--- Start of DATA SHOWN ---

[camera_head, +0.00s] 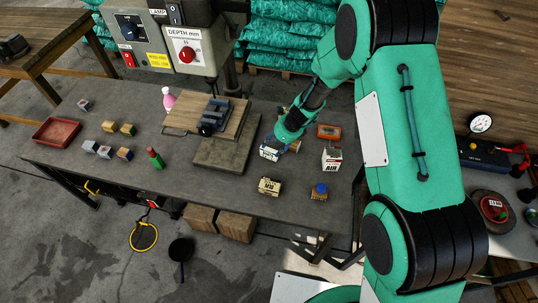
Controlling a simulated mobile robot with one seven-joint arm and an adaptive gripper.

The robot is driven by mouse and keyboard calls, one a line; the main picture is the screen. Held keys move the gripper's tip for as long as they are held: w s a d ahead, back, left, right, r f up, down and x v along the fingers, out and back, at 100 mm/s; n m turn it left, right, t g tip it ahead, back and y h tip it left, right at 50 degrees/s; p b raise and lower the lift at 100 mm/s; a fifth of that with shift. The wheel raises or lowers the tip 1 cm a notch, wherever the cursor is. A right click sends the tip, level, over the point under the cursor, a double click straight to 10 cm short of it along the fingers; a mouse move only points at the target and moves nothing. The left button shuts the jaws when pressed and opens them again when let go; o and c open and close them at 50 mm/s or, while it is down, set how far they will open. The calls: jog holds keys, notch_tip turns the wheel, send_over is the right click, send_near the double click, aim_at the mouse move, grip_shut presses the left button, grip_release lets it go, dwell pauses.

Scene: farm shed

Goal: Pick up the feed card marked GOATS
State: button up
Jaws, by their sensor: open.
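No label reading GOATS is legible in this view, so I cannot tell which thing is the feed card. A cream block (269,187) with dark, unclear lettering stands on the grey table (225,185) near its front edge. A white block marked AIR (332,160) stands to the right. My gripper (270,152) is open and points down over the table, right of a grey slab (228,155). Something pale and blue shows at the fingertips, too small to tell apart from them. My gripper hides the tabletop just behind it.
A block with a blue knob (319,192) and an orange tray (328,131) are near my gripper. A wooden board with a dark clamp (212,116) lies left.

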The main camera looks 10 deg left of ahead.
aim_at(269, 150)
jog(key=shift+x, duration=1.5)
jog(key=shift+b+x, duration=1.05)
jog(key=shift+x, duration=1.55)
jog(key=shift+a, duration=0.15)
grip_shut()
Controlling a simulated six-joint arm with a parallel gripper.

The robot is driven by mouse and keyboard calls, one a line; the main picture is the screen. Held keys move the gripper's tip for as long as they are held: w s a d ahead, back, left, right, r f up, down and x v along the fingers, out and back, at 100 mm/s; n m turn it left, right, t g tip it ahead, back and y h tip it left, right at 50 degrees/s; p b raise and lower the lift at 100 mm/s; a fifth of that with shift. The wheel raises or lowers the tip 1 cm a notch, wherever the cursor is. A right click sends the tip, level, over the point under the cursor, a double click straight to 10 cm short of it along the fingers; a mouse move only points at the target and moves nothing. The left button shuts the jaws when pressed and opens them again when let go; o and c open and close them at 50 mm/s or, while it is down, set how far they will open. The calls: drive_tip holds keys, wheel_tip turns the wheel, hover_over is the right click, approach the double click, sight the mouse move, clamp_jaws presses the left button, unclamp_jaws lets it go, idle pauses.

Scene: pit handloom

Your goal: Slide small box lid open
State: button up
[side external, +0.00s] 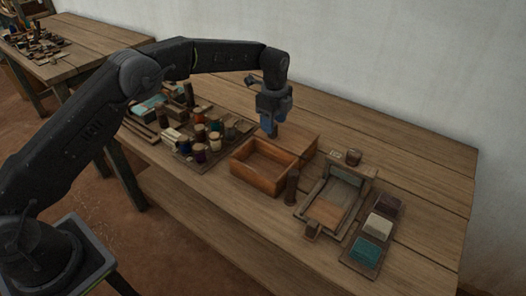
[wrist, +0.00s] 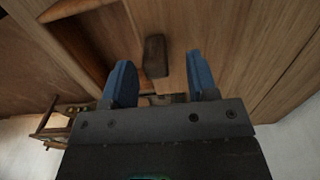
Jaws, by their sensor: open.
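The small wooden box (side external: 262,182) stands on the table with its top largely uncovered, its empty-looking inside showing. Its flat wooden lid (side external: 298,139) is at the back right, reaching past the box. In the wrist view the lid (wrist: 178,30) lies beside the dark box opening (wrist: 84,40). A dark block-shaped handle (wrist: 155,57) stands on the lid. My gripper (side external: 270,130) is over the lid, pointing down. In the wrist view my gripper (wrist: 162,80) is open, one blue finger on each side of the handle, with gaps visible.
A tray of spools (side external: 203,140) stands left of the box. An upright dark peg (side external: 292,187) is close to its right front. A wooden frame (side external: 335,195) and a tray of coloured blocks (side external: 372,235) are further right. The table's back right is clear.

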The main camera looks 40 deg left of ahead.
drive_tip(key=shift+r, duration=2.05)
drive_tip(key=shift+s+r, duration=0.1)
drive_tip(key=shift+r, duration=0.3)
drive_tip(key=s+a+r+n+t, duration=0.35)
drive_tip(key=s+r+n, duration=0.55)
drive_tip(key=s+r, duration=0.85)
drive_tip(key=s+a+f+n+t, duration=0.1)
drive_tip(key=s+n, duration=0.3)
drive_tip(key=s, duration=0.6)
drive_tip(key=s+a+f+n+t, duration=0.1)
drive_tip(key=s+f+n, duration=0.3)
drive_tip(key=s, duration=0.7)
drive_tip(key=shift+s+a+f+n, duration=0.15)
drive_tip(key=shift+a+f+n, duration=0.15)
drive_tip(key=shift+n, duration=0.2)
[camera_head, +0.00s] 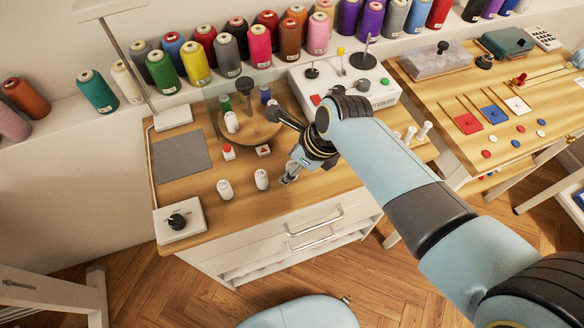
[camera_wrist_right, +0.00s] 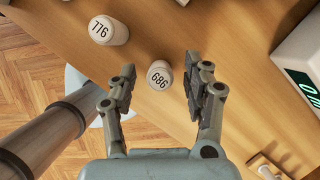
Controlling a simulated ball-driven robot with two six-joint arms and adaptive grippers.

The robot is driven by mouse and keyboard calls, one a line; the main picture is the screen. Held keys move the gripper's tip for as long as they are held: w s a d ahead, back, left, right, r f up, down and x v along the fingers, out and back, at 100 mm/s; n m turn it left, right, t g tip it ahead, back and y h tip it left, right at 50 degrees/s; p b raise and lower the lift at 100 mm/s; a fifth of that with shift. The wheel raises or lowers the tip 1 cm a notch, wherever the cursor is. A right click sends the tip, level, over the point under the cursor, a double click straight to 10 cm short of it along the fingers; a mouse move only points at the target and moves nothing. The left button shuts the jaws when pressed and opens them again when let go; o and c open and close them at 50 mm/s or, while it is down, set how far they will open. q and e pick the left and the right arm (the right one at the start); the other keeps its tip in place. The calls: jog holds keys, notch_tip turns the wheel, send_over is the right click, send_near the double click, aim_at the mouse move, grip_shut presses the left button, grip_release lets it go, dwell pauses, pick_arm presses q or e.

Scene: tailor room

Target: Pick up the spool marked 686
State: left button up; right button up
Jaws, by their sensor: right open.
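The spool marked 686 (camera_wrist_right: 159,74) is a small white spool standing on the wooden table. In the right wrist view it shows beyond and between the fingertips of my right gripper (camera_wrist_right: 160,82), with space on both sides. In the head view it appears to be the white spool (camera_head: 261,179) just left of my right gripper (camera_head: 290,176), which is open and holds nothing. A second white spool, marked 776 (camera_wrist_right: 108,31), stands near the table's front edge; it also appears in the head view (camera_head: 225,189). My left gripper does not show.
A round wooden stand (camera_head: 260,128) carries more spools. A white machine (camera_head: 380,96) is at the back right. A grey mat (camera_head: 181,153) and knob box (camera_head: 180,221) are left.

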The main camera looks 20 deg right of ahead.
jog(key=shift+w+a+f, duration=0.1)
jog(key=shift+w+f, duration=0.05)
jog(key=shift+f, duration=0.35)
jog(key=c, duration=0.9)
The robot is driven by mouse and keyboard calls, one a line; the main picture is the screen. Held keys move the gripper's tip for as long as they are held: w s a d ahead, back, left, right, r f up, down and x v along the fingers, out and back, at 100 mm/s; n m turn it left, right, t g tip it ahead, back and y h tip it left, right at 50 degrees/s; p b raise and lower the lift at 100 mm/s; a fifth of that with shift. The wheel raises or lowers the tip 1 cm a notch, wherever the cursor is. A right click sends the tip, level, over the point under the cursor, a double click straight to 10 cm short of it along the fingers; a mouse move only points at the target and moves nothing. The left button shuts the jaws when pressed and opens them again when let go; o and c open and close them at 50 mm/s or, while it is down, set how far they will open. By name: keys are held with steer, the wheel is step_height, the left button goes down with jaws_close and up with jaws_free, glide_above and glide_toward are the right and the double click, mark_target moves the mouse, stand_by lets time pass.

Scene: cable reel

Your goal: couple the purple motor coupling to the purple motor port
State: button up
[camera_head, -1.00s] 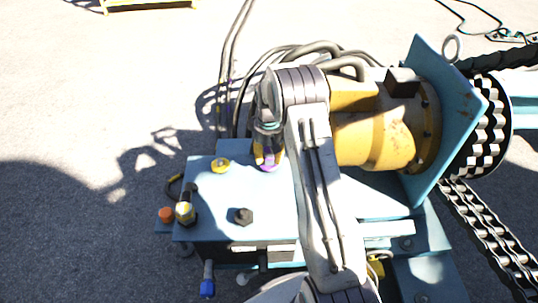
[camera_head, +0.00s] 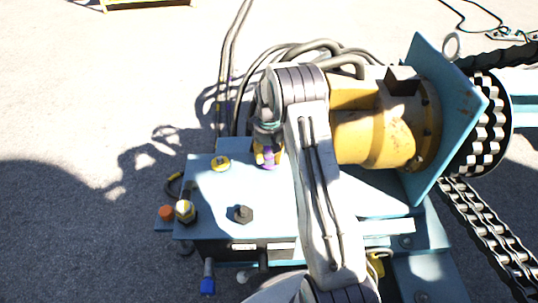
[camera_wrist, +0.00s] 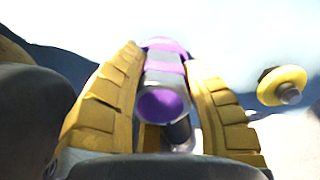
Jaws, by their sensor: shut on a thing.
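The purple motor coupling (camera_wrist: 163,82) is a silver cylinder with a purple end and purple band, held between the yellow ribbed fingers of my gripper (camera_wrist: 165,95) in the wrist view. In the head view my gripper (camera_head: 268,150) points down over the light-blue deck, and the purple of the coupling (camera_head: 268,160) shows at its fingertips, just at or above the deck surface. In the wrist view a purple ring shows at the coupling's far end; I cannot tell whether it belongs to the coupling or to the purple motor port, or whether they touch.
A yellow-ringed fitting (camera_head: 220,163) stands on the deck to the left, also seen in the wrist view (camera_wrist: 283,86). A black hex knob (camera_head: 243,214), a yellow-and-silver cap (camera_head: 185,211) and an orange cap (camera_head: 166,212) sit nearer. The yellow motor (camera_head: 375,135) is right.

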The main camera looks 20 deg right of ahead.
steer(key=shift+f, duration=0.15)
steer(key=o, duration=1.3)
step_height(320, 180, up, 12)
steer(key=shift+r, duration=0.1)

--- End of DATA SHOWN ---

### WHAT YOU WILL DO
Starting at the first line of the records above, set down each line exactly through the one that holds "Controlling a simulated mobile". Omit pictures.

### WRITTEN ANSWER
[camera_head, +0.00s] 
Controlling a simulated mobile robot with one seven-joint arm and an adaptive gripper.

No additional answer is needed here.